Global Variable Use Cases
I try not to write long posts. If you'd like code samples let me know and I may write a follow-up article. Here are some cases where I like to use globals.
- A counter to print how many times I entered a specific function, which I may use to set a breakpoint.
- A serial ID to easily tell two objects apart that have the same contents (pointer addresses aren't reliable)
- Logging, custom allocators, thread-safe database connection (or memory) pool.
- A message queue or append-only work list. For example, let's say I have a function that processes an event that may produce many events that also need to be processed. The entry function may allocate or clear the current worklist and global worklist. The first event is added to the current, then the function processes the current worklist in a loop. The events are called via virtual functions, which will append work to the global worklist. Once the current worklist has no more jobs it is cleared, then swapped with the global worklist. Then repeat until all events/jobs have been processed. It's hard to mess this up if the only operations are append and only the entry function does a swap (and clear)
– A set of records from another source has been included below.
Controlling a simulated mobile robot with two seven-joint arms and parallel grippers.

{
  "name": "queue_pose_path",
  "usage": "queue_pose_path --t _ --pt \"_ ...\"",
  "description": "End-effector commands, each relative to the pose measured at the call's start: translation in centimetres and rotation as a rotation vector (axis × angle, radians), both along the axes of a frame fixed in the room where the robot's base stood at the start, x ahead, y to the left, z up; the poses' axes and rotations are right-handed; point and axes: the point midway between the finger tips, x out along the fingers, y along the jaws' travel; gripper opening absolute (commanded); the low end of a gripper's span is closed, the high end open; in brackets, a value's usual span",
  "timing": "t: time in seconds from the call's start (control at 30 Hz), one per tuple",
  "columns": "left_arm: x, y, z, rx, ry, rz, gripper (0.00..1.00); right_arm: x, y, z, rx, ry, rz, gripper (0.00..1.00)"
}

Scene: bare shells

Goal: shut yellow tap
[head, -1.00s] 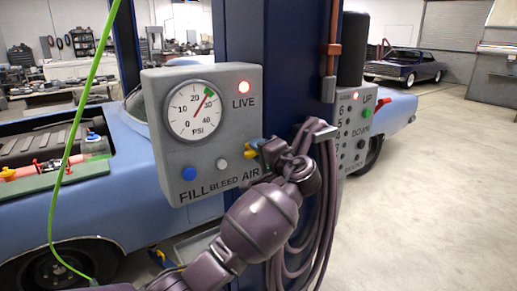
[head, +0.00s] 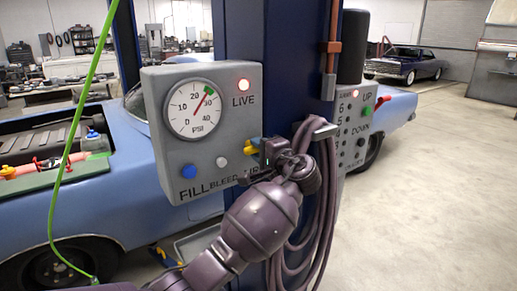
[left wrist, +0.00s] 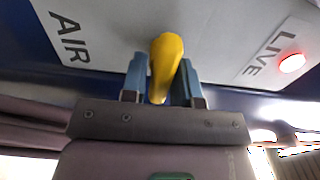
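The yellow tap (head: 250,147) sits at the lower right corner of the grey gauge box, by the word AIR. My left gripper (head: 267,149) is at it from the right, with the coiled hose just behind. In the left wrist view the tap's lever (left wrist: 165,62) points toward the camera between my two blue fingers (left wrist: 159,82). The tap's base is partly hidden by my gripper in the head view. My right gripper is out of view.
A purple hose coil (head: 318,215) hangs on the blue post. A control box (head: 355,130) and blue car (head: 60,215) stand nearby.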

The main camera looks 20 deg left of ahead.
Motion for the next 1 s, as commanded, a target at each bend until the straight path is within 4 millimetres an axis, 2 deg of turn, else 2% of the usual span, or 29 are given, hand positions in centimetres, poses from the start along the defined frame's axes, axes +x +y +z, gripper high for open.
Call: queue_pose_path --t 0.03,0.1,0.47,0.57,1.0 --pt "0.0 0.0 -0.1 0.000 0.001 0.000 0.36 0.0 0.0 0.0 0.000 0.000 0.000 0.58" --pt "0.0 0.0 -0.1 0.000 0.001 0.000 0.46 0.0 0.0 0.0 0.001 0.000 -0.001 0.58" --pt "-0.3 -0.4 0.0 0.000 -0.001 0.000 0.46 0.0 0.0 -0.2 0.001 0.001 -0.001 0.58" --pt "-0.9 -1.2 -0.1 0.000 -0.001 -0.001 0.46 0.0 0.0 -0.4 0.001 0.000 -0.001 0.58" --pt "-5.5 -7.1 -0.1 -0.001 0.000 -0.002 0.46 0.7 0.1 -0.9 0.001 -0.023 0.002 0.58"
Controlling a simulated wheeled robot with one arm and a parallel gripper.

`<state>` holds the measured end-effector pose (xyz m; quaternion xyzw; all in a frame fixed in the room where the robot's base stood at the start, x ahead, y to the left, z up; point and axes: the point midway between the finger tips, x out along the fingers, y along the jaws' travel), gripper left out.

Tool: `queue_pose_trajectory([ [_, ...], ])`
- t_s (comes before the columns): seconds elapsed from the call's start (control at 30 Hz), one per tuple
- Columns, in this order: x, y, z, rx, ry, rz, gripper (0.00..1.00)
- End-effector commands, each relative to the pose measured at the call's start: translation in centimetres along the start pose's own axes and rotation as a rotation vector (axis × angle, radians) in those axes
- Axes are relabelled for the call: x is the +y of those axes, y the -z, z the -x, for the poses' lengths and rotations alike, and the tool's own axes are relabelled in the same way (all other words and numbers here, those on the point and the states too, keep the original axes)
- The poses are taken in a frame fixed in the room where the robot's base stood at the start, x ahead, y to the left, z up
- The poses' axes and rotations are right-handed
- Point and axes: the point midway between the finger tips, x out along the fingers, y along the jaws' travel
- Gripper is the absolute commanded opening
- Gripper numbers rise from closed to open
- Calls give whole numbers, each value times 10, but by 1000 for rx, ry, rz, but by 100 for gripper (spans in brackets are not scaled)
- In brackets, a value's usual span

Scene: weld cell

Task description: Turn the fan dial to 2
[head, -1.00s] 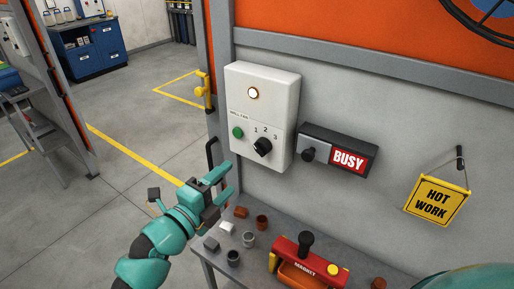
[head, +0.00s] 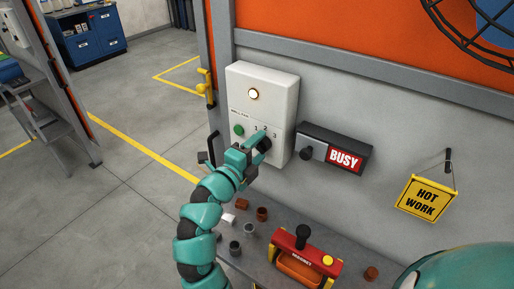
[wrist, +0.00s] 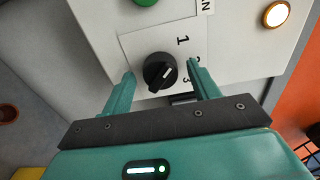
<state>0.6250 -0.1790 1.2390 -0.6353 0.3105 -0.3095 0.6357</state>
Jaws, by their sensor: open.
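The black fan dial (wrist: 158,72) sits on a white control box (head: 262,85) on the wall, below a lit lamp (head: 253,94) and beside a green button (head: 239,130). The numbers 1, 2, 3 are printed around it. My gripper (wrist: 160,70) is open, with one finger on each side of the dial. I cannot tell whether they touch it. In the head view my gripper (head: 246,150) partly covers the dial.
A BUSY sign box (head: 335,150) with a black knob is right of the control box. A bench below holds a red MAGNET tool (head: 305,262) and several small cups and blocks. A yellow HOT WORK sign (head: 426,198) hangs at right. Floor at left is clear.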

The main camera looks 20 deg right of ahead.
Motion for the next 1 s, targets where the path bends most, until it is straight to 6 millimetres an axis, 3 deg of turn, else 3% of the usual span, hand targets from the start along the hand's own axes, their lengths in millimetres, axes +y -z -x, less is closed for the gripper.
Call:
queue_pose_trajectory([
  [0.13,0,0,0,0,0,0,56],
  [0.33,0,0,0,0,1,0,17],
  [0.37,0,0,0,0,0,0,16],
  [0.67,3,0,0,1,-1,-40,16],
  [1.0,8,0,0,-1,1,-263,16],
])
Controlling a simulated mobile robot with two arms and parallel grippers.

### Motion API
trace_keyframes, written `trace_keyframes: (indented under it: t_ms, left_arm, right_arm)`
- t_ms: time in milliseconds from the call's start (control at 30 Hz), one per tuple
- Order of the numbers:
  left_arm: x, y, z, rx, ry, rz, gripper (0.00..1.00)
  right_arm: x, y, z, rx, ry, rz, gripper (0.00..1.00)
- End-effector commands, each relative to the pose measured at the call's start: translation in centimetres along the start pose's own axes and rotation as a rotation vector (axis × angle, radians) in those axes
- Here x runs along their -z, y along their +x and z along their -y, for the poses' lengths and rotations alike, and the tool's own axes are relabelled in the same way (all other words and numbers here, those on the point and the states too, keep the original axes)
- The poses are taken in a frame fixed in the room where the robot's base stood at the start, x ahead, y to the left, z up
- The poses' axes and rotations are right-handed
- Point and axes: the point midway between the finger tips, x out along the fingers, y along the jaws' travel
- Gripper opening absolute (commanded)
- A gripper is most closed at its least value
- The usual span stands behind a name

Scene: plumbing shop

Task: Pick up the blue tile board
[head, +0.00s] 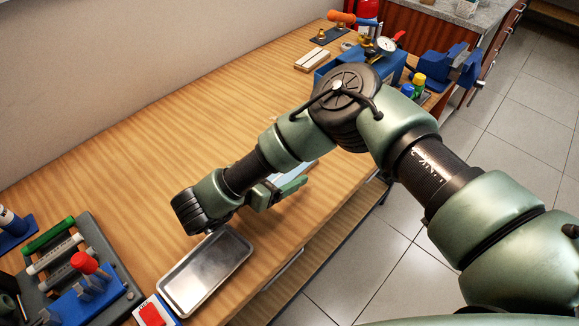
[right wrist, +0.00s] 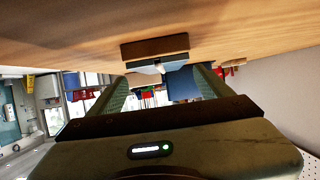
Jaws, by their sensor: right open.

- An active file/buffer/node that is set in an entry function and used while walking a tree. You'll need to restore the original active node if the function is recursive. Instead of having an active global you could pass in a context object to each function. I once had over a hundred types (I'm being literal, they all overloaded at least two virtual functions) and it felt extremely verbose to see a context argument passed into nearly a thousand call sites. Most of the tree would only pass the context to a leaf node which made it feel even more unnecessary.
With a little encapsulation, you can make globals error-proof, after all, no one ever complains about print or memory allocations except for having too much of them. As an example of encapsulation the global counter in our original example could be an inc() function. The append-only worklist could either be accessed behind a function or a type that only allows append operations.